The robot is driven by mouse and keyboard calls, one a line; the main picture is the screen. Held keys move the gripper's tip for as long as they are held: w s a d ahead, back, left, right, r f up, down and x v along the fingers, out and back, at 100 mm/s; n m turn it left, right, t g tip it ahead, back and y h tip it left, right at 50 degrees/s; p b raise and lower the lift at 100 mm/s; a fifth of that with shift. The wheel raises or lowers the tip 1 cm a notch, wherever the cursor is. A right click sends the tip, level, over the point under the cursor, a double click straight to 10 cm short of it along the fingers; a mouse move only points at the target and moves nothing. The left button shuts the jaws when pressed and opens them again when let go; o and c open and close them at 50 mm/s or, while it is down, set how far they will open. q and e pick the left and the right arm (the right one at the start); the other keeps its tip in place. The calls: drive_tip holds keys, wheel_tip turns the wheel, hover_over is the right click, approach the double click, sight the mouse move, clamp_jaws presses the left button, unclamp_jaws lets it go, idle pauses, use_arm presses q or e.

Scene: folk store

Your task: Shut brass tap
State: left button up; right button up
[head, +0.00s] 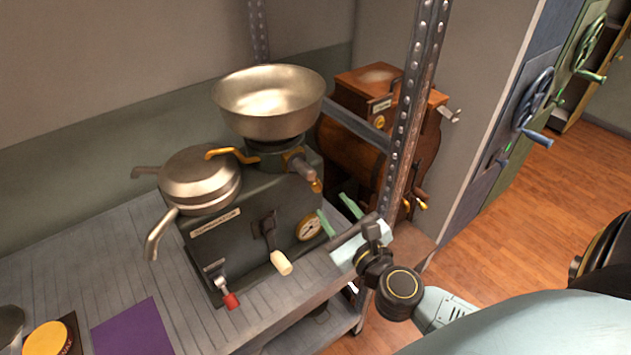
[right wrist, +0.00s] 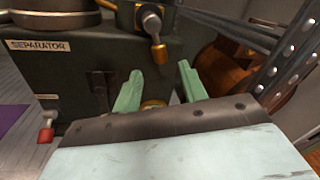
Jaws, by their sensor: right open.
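The separator (head: 235,240) is a dark green machine on a grey slatted shelf, with a wide metal bowl (head: 268,95) on top. A brass tap handle (head: 228,153) sticks out to the left under the bowl. In the wrist view the fingers (right wrist: 160,88) are below the brass tip. My left gripper is not in view.
A steel rack post (head: 410,110) stands just right of my gripper, with a wooden machine (head: 375,90) behind it. A crank with a cream grip (head: 281,263) and a red-knobbed lever (head: 231,301) stick out in front. A purple mat (head: 135,328) lies on the left.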

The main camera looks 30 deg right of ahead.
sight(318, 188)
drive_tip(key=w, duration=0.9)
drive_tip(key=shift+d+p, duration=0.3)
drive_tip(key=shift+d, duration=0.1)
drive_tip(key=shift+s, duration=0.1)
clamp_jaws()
━━━━━━━━━━━━━━━━
• **Directions for this task**
Every line should be retyped exactly, with the pictures omitted.

• **Answer to this exercise**
The robot is driven by mouse and keyboard calls, one a line; the main picture is the screen. Held keys move the gripper's tip for as long as they are held: w s a d ahead, back, left, right, r f up, down and x v along the fingers, out and back, at 100 mm/s; n m turn it left, right, t g tip it ahead, back and y h tip it left, right at 50 degrees/s; p b raise and lower the lift at 100 mm/s; a fifth of that with shift. The wheel raises or lowers the tip 1 cm a notch, wherever the cursor is. A right click sends the tip, level, over the point under the cursor, a double click straight to 10 cm short of it along the fingers; a mouse move only points at the target and moves nothing. The left button shuts the jaws when pressed and opens them again when let go; o and c open and close them at 50 mm/s or, while it is down, set how far they will open. q and e pick the left and the right arm (the right one at the start); the other keeps its tip in place. The calls: drive_tip holds keys, wheel_tip turns the wheel, hover_over is the right click, approach the double click, sight the mouse move, clamp_jaws presses the left button, unclamp_jaws lets it go, idle pauses, use_arm presses q or e.

Scene: folk store

Your task: Shut brass tap
State: left button up; right button up
[head, +0.00s] 
[right wrist, +0.00s] 
Jaws, by their sensor: right open.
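The separator (head: 235,240) is a dark green machine on a grey slatted shelf, with a wide metal bowl (head: 268,95) on top. A brass tap handle (head: 228,153) sticks out to the left under the bowl. In the wrist view the fingers (right wrist: 160,88) are below the brass tip. My left gripper is not in view.
A steel rack post (head: 410,110) stands just right of my gripper, with a wooden machine (head: 375,90) behind it. A crank with a cream grip (head: 281,263) and a red-knobbed lever (head: 231,301) stick out in front. A purple mat (head: 135,328) lies on the left.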

The main camera looks 30 deg right of ahead.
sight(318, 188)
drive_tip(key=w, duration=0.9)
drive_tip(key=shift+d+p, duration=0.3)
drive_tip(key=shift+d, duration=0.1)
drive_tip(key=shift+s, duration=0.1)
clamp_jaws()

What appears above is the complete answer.